What about the workers?

What about the workers? is supposed to be a rallying call for Labour.

But Politic outlines how the party treats those working for it:

A Labour Party scheme to recruit  85 overseas students to campaign for the party during this year’s election has hit trouble.

The students rebelled over their accommodation and their disappointment with what was supposed to be a high powered learning programme but which appears to be not much more than political campaign drudge work. . . 

They are unpaid,  were housed in sub-standard accommodation, and promised lectures from some top Labour Party names:

  • Andrew Little
  • Jacinda Ardern
  • Helen Clark
  • “Current ambassadors to NZ.”
  • “Senior party stakeholders and staff, including the President and Chief of Staff “
  • Teleconferences with senior staff from US Democratic Party and UK Labour Party

The lectures have yet to eventuate and they are now being spread out around the country to be billeted by party members.

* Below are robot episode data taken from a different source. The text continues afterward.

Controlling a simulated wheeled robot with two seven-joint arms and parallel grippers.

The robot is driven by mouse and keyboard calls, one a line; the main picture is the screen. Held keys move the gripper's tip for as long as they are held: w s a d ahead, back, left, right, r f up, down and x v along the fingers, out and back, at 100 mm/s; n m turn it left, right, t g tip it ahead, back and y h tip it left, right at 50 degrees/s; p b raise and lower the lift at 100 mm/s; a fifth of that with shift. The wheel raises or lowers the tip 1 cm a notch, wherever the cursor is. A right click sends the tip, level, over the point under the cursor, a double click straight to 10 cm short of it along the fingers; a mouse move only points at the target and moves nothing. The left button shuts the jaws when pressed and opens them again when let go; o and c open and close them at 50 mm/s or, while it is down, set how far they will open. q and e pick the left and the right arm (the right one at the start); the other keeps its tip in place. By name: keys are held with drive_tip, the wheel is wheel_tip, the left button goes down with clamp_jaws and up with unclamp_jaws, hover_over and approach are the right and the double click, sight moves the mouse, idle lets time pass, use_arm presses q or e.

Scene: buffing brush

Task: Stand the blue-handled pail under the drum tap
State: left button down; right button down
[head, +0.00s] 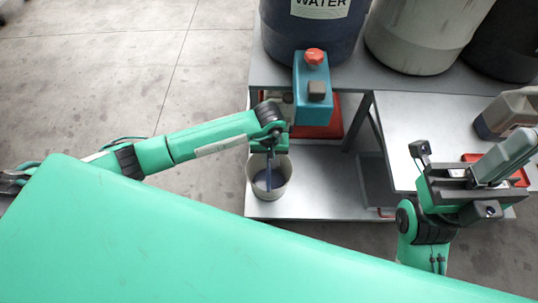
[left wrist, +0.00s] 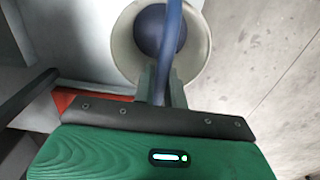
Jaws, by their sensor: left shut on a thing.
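The pale pail (head: 281,188) has a blue handle (head: 268,178) and a dark blue inside. In the head view it is over the front left of the low shelf; I cannot tell if it touches the shelf. My left gripper (head: 269,153) is above it, shut on the handle, which also shows in the left wrist view (left wrist: 172,38) above the pail (left wrist: 124,42). A teal block with a red knob (head: 314,56), seemingly the tap, projects from the blue WATER drum (head: 285,28), right of and behind the pail. My right gripper (head: 505,160) is at the right; its jaw gap is unclear.
A red surface (head: 325,120) lies below the teal block, right of the pail. A pale drum (head: 420,35) and a dark drum (head: 510,45) stand farther right. Open floor (head: 100,70) is at left.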

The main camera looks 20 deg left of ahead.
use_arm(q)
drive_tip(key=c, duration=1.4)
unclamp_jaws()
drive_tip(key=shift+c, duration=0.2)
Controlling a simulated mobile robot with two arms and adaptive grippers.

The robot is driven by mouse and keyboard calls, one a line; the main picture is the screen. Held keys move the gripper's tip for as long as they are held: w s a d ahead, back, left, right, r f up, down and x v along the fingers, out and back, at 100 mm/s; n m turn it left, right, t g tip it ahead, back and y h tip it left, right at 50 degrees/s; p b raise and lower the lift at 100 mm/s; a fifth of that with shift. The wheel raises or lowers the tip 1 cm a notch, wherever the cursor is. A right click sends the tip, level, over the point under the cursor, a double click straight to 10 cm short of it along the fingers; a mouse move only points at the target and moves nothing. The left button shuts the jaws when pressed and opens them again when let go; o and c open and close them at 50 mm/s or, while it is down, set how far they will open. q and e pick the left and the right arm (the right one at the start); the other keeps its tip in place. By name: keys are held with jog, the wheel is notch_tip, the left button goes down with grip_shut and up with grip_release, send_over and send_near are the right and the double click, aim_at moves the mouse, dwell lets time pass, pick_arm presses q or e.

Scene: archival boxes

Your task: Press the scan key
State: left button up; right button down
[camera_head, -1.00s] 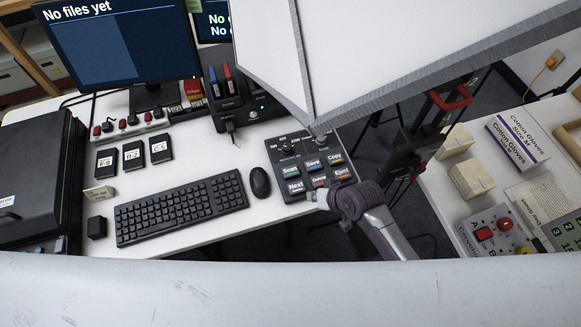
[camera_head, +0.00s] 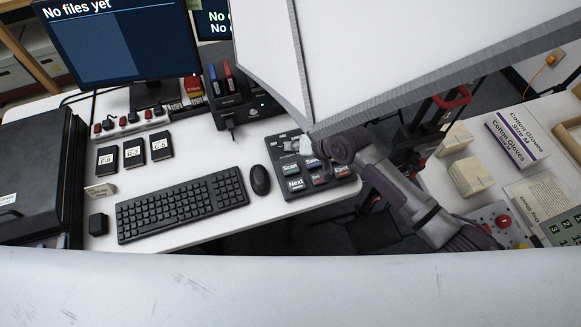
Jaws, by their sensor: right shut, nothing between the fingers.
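The scan key (camera_head: 290,169) is a small key with a "Scan" label at the left of the upper key row on a dark key panel (camera_head: 281,194). My right gripper (camera_head: 303,146) is shut and empty. It appears over the far part of the panel, just above and right of the scan key in the picture. The scan key shows uncovered. My right wrist hides the copy key and part of the save key (camera_head: 312,162). Whether the fingertips touch the panel I cannot tell. My left gripper is not in view.
A mouse (camera_head: 260,180) and keyboard (camera_head: 182,205) lie left of the panel. A large white board (camera_head: 400,50) hangs close above my right wrist. A monitor (camera_head: 115,40) reads "No files yet". A side table with boxes and a control box (camera_head: 503,220) stands at right.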

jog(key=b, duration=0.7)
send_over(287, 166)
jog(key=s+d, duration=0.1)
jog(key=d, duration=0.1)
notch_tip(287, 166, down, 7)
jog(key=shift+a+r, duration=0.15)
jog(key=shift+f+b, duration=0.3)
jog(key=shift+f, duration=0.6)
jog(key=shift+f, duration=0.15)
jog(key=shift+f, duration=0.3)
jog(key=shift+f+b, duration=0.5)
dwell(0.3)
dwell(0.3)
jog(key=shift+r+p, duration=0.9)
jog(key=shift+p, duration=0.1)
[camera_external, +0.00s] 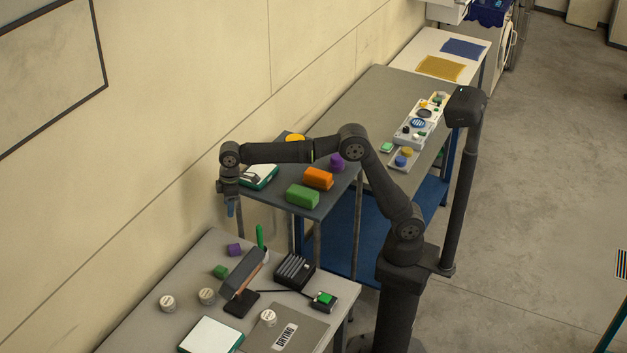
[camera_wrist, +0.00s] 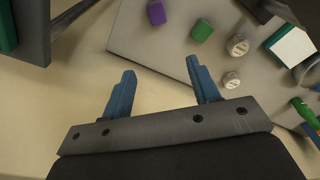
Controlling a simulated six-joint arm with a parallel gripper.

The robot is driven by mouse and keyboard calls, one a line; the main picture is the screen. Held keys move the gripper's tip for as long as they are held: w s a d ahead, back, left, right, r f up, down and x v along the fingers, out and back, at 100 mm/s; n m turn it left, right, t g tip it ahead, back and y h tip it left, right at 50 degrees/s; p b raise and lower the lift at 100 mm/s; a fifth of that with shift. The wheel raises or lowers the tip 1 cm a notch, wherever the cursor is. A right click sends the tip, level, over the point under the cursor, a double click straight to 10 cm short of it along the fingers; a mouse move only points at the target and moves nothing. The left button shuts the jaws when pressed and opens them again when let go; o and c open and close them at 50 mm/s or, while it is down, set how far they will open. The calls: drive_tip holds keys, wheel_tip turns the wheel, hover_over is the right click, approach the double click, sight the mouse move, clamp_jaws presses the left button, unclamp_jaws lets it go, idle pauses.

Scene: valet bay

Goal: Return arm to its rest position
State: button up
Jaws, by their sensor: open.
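My gripper (camera_external: 231,206) hangs from the end of my raised arm, pointing down, left of the small middle table (camera_external: 325,203). In the wrist view its two blue fingers (camera_wrist: 163,90) stand wide apart with nothing between them. My arm reaches from its dark pedestal up over the small table and out toward the wall. The gripper touches nothing that I can see.
The near table (camera_external: 203,262) holds a purple cube (camera_external: 234,250), a green cube (camera_external: 220,271), several pale round tins and a tilted dark panel (camera_external: 242,273). The middle table bears a green block (camera_external: 302,196) and an orange block (camera_external: 318,178). Pale wall (camera_external: 150,150) stands close behind the gripper.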

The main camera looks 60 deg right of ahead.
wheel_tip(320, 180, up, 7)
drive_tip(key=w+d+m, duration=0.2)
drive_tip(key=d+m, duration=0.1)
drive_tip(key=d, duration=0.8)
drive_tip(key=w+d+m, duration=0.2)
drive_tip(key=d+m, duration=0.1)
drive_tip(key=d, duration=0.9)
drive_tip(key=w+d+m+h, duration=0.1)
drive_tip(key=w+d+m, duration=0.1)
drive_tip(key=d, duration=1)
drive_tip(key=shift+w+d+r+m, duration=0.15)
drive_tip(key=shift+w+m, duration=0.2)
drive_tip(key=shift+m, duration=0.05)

This is more evidence for my contention that Labour is tough on employers because it thinks they’re all as bad as it is.

It also shows it can’t recruit enough members and unionists to campaign.

Bad as all that is this is more politically damaging:

It is part of  Matt McCarten’s “Campaign for Change” which he describes as a non-partisan campaign to get people engaged and involved.

But how non-partisan is debatable.

McCarten is Andrew Little’s former Chief of Staff and resigned two weeks ago from running Labour’s campaign office in Auckland. . . 

Of course the campaign isn’t non-partisan and worse it’s public knowledge that McCarten was running Labour’s campaign office in Auckland.

Did they learn nothing from the pledge card debacle?

There are very clear lines between what people employed by parliamentary services, paid by the public service can do and what they can’t.

Running a  campaign office is a long way on the wrong side of the line.

What about the workers’ hard earned money that goes in tax to be misused?